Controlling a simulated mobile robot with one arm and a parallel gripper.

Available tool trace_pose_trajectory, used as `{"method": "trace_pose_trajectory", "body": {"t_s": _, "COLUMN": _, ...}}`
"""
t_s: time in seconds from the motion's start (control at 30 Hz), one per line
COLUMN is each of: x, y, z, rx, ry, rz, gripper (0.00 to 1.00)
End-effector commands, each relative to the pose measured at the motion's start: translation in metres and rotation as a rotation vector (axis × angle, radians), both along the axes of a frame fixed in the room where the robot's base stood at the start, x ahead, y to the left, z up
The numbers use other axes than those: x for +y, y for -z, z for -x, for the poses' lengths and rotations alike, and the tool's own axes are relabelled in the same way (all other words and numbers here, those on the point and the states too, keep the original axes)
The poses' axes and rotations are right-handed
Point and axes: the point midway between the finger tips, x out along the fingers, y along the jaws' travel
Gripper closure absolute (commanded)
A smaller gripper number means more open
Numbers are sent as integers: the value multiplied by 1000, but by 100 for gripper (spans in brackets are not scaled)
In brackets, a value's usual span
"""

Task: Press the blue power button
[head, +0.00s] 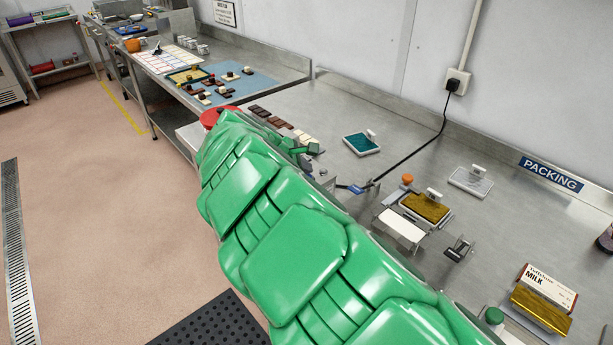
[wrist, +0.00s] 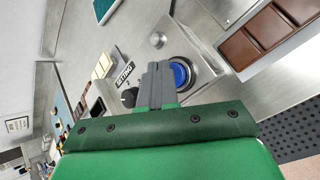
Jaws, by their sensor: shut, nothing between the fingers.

__Written request__
Copy out every line from the data above that has "fingers" in it.

__Reply to the task__
Point and axes: the point midway between the finger tips, x out along the fingers, y along the jaws' travel
Jaws, by their sensor: shut, nothing between the fingers.

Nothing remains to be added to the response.